Paolo Gavanelli as Germont

This Richard Eyre production still works very well indeed. It has an intimate quality sometimes lacking in Traviata, and in the final act I love the big mirror where Violetta sees fleeting visions of her past life. Hanna Hipp was lovely as her maid Annina, and the way Jean Kalman’s lighting falls on her and Violetta at the start of the final act is a work of art.

With fine musical direction from Maurizio Benini in the orchestra pit, the principals, Bobro, Grigolo and Gavanelli were wonderful together. It’s always interesting to see how the baritone plays Afredo’s father — there are so many possible interpretations — and Paolo Gavanelli gave it a memorably restrained gravitas. But main plaudits must go to Bernarda Bobro who was surely not expecting to be on stage, and her very pretty voice infused the role of Violetta with a quiet tragedy. At the end she looked so young, and so washed out, that one could believe her life had come full circle far too soon. The frail one could live no more.

The other performance with the same cast is on January 25, again with Bernarda Bobro as Violetta  — for details click here.

Don Pasquale, Royal Opera, Covent Garden, September 2010

13 September, 2010

A wealthy older bachelor decides to marry a young wife. What a bad idea — as Chaucer tells us in the Merchant’s Tale, where the young wife gets up to some monkey business in a pear tree. Add to the plot a nephew who wants to marry a woman not of the older man’s choosing, and you have the basis for Ben Johnson’s Silent Woman, a play in which the wealthy fellow will cut his nephew off if he marries his intended. The idea is to trick him into accepting his nephew’s marriage while giving up his own intentions, and that’s the basis for this glorious opera by Donizetti.

Norina and Dr. Malatesta

Its libretto — by Donizetti and Giovanni Ruffini — is based on an earlier text by Angelo Anelli for Stefano Pavesi’s opera Ser Mercantonio, and that in turn was based on Ben Johnson’s play. Don Pasquale is the name of the older man, Ernesto is his nephew, and the trick is that Ernesto’s fiancée — a pretty widow named Norina — is ready to play the part of the demure wife in a fake wedding with Pasquale, and then torment him beyond endurance. All this is cleverly contrived by Pasquale’s ‘friend’ Doctor Malatesta.

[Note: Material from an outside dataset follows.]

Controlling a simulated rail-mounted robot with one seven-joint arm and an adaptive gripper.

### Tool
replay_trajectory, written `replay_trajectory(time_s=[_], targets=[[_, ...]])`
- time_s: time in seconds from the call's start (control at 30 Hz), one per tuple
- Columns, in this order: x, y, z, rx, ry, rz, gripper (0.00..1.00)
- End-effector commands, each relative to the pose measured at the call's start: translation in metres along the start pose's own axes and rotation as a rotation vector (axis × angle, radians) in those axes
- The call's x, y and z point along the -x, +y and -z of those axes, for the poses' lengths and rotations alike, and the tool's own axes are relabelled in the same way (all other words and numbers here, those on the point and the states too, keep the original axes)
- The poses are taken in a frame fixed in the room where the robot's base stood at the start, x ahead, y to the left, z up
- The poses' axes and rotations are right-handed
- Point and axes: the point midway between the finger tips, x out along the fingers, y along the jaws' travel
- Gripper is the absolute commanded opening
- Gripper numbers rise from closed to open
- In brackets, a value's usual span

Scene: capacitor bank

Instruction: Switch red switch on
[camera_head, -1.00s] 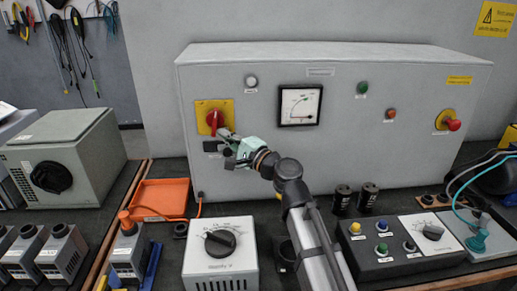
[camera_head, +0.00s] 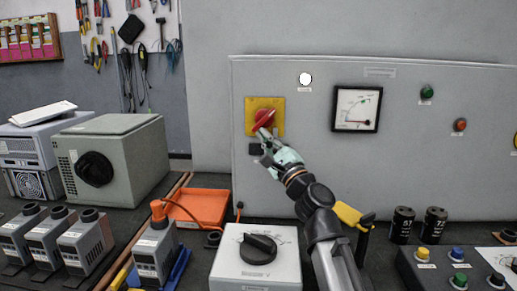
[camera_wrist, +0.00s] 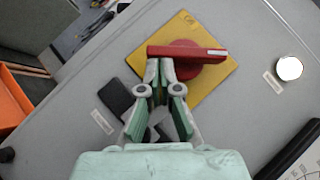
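The red switch (camera_head: 264,119) is a rotary handle on a yellow square plate (camera_head: 277,103) at the left of the grey cabinet front. In the head view its handle lies diagonally, upper right to lower left. In the wrist view the red handle (camera_wrist: 192,53) runs across the plate, its white mark at the right end. My gripper (camera_head: 264,135) is at the handle's lower left end. In the wrist view its fingertips (camera_wrist: 160,62) are close together against the side of the handle's left end, not around it. The white lamp (camera_head: 305,79) beside the switch is bright.
An orange tray (camera_head: 200,206) and a dial box (camera_head: 257,270) stand on the bench below.

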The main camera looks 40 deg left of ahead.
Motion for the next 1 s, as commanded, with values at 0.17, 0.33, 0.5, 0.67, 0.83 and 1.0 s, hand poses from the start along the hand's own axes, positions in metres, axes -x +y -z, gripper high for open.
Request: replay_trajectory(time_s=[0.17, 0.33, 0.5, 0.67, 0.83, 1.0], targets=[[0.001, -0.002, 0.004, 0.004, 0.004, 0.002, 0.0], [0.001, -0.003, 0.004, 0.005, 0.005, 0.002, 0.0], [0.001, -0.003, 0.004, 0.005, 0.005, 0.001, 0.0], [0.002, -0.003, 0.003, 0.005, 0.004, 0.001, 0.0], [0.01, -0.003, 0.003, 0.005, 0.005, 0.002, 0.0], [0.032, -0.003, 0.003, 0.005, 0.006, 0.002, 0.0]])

Johnson’s play The Silent Woman is also the basis for Richard Strauss’s little-performed opera Die schweigsame Frau, but the Donizetti is much easier to appreciate. It’s wonderful fun, and this Jonathan Miller production is a delight, with charming designs by Isabella Bywater showing us three floors of Don Pasquale’s house, along with tired servants who do his bidding simply because it pays their wages. When Norina moves in as the new, ostensibly demure wife, all sorts of people are hired and pandemonium reigns. Miller has put in some very clever dumb shows, which were brilliantly acted, and Jacques Imbrailo as Pasquale’s friend Doctor Malatesta was particularly good here, as was Bryan Secombe in the small part of the notary — I loved his pointed nose.

Don Pasquale with his 'wife' Norina

Imbrailo’s singing had great strength and charm, and Paolo Gavanelli gave us a boldly acted and well-nuanced portrait of the pig-headed Pasquale, a comic character, but one for whom we could still feel sympathy. Iride Martinez gave us a strongly sung Norina, and Barry Banks was an effete Ernesto with a lovely Rossini tenor voice.

Conducting by Evelino Pido, an excellent replacement for the late Charles Mackerras, gave a thrill to the overture before launching into some lyrical moments, and pacing things very well.

Performances continue until September 21.